What you are asked to do. Can you output the records below exactly as they are written?

Records provided.
====

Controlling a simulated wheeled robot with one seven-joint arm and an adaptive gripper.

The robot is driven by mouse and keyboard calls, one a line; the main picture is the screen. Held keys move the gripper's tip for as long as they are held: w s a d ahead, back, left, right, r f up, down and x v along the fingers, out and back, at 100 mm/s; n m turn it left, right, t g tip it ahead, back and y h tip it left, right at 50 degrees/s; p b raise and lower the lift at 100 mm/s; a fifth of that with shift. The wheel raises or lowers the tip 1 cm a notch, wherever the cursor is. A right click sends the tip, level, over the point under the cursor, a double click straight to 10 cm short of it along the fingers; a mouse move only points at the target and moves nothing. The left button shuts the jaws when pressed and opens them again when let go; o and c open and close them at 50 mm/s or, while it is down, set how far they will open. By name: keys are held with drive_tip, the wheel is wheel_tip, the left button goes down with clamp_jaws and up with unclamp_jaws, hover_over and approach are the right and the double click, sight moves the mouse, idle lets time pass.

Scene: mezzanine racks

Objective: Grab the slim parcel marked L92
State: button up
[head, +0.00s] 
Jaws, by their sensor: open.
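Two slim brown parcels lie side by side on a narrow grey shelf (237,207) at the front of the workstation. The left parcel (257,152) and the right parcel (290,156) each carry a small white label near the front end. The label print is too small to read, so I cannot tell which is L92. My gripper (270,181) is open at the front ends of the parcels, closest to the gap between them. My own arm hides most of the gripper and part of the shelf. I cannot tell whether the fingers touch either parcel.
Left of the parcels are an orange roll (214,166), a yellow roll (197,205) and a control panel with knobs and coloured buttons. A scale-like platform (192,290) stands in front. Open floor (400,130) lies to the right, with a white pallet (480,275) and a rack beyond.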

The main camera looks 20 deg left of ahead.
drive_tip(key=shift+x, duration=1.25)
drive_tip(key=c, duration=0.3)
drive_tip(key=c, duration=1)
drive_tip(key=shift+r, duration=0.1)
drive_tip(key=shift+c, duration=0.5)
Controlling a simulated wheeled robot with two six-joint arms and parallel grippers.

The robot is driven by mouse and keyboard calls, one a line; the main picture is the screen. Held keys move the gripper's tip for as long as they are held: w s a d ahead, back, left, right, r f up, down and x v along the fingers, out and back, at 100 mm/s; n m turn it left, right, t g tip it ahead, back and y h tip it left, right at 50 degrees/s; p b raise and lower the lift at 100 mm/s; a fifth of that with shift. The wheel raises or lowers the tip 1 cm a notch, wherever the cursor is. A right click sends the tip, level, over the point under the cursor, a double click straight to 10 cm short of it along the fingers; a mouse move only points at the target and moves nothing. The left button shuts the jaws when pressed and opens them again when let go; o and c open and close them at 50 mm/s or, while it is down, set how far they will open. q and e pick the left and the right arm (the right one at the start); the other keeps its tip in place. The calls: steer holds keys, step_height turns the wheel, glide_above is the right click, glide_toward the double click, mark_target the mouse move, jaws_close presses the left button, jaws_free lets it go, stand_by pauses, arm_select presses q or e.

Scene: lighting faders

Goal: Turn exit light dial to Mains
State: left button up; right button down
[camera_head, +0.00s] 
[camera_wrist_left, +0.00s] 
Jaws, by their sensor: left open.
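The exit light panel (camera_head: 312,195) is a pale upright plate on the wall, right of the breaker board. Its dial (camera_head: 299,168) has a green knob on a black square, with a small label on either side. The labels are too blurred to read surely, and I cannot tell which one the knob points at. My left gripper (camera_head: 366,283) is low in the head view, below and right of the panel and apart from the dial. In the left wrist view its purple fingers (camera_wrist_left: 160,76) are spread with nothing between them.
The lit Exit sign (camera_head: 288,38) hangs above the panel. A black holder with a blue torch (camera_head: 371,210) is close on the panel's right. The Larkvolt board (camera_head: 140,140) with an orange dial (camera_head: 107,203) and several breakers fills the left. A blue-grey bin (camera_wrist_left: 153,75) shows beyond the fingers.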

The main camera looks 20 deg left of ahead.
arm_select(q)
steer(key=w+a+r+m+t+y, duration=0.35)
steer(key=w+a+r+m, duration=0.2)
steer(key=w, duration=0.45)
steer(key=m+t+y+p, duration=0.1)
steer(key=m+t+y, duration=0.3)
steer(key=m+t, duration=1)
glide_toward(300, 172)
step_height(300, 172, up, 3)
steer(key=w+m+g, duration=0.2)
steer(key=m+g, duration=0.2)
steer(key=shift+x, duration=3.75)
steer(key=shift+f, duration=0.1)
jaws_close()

====

Worked answer.
Controlling a simulated wheeled robot with one seven-joint arm and an adaptive gripper.

The robot is driven by mouse and keyboard calls, one a line; the main picture is the screen. Held keys move the gripper's tip for as long as they are held: w s a d ahead, back, left, right, r f up, down and x v along the fingers, out and back, at 100 mm/s; n m turn it left, right, t g tip it ahead, back and y h tip it left, right at 50 degrees/s; p b raise and lower the lift at 100 mm/s; a fifth of that with shift. The wheel raises or lowers the tip 1 cm a notch, wherever the cursor is. A right click sends the tip, level, over the point under the cursor, a double click straight to 10 cm short of it along the fingers; a mouse move only points at the target and moves nothing. The left button shuts the jaws when pressed and opens them again when let go; o and c open and close them at 50 mm/s or, while it is down, set how far they will open. By name: keys are held with drive_tip, the wheel is wheel_tip, the left button goes down with clamp_jaws and up with unclamp_jaws, hover_over and approach are the right and the double click, sight moves the mouse, idle lets time pass.

Scene: mezzanine racks

Objective: Grab the slim parcel marked L92
State: button up
[head, +0.00s] 
Jaws, by their sensor: open.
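Two slim brown parcels lie side by side on a narrow grey shelf (237,207) at the front of the workstation. The left parcel (257,152) and the right parcel (290,156) each carry a small white label near the front end. The label print is too small to read, so I cannot tell which is L92. My gripper (270,181) is open at the front ends of the parcels, closest to the gap between them. My own arm hides most of the gripper and part of the shelf. I cannot tell whether the fingers touch either parcel.
Left of the parcels are an orange roll (214,166), a yellow roll (197,205) and a control panel with knobs and coloured buttons. A scale-like platform (192,290) stands in front. Open floor (400,130) lies to the right, with a white pallet (480,275) and a rack beyond.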

The main camera looks 20 deg left of ahead.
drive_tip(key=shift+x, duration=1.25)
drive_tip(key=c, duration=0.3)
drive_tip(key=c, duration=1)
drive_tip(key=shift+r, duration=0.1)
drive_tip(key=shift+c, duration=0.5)
Controlling a simulated wheeled robot with two six-joint arms and parallel grippers.

The robot is driven by mouse and keyboard calls, one a line; the main picture is the screen. Held keys move the gripper's tip for as long as they are held: w s a d ahead, back, left, right, r f up, down and x v along the fingers, out and back, at 100 mm/s; n m turn it left, right, t g tip it ahead, back and y h tip it left, right at 50 degrees/s; p b raise and lower the lift at 100 mm/s; a fifth of that with shift. The wheel raises or lowers the tip 1 cm a notch, wherever the cursor is. A right click sends the tip, level, over the point under the cursor, a double click straight to 10 cm short of it along the fingers; a mouse move only points at the target and moves nothing. The left button shuts the jaws when pressed and opens them again when let go; o and c open and close them at 50 mm/s or, while it is down, set how far they will open. q and e pick the left and the right arm (the right one at the start); the other keeps its tip in place. The calls: steer holds keys, step_height turns the wheel, glide_above is the right click, glide_toward the double click, mark_target the mouse move, jaws_close presses the left button, jaws_free lets it go, stand_by pauses, arm_select presses q or e.

Scene: lighting faders

Goal: Turn exit light dial to Mains
State: left button up; right button down
[camera_head, +0.00s] 
[camera_wrist_left, +0.00s] 
Jaws, by their sensor: left open.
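The exit light panel (camera_head: 312,195) is a pale upright plate on the wall, right of the breaker board. Its dial (camera_head: 299,168) has a green knob on a black square, with a small label on either side. The labels are too blurred to read surely, and I cannot tell which one the knob points at. My left gripper (camera_head: 366,283) is low in the head view, below and right of the panel and apart from the dial. In the left wrist view its purple fingers (camera_wrist_left: 160,76) are spread with nothing between them.
The lit Exit sign (camera_head: 288,38) hangs above the panel. A black holder with a blue torch (camera_head: 371,210) is close on the panel's right. The Larkvolt board (camera_head: 140,140) with an orange dial (camera_head: 107,203) and several breakers fills the left. A blue-grey bin (camera_wrist_left: 153,75) shows beyond the fingers.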

The main camera looks 20 deg left of ahead.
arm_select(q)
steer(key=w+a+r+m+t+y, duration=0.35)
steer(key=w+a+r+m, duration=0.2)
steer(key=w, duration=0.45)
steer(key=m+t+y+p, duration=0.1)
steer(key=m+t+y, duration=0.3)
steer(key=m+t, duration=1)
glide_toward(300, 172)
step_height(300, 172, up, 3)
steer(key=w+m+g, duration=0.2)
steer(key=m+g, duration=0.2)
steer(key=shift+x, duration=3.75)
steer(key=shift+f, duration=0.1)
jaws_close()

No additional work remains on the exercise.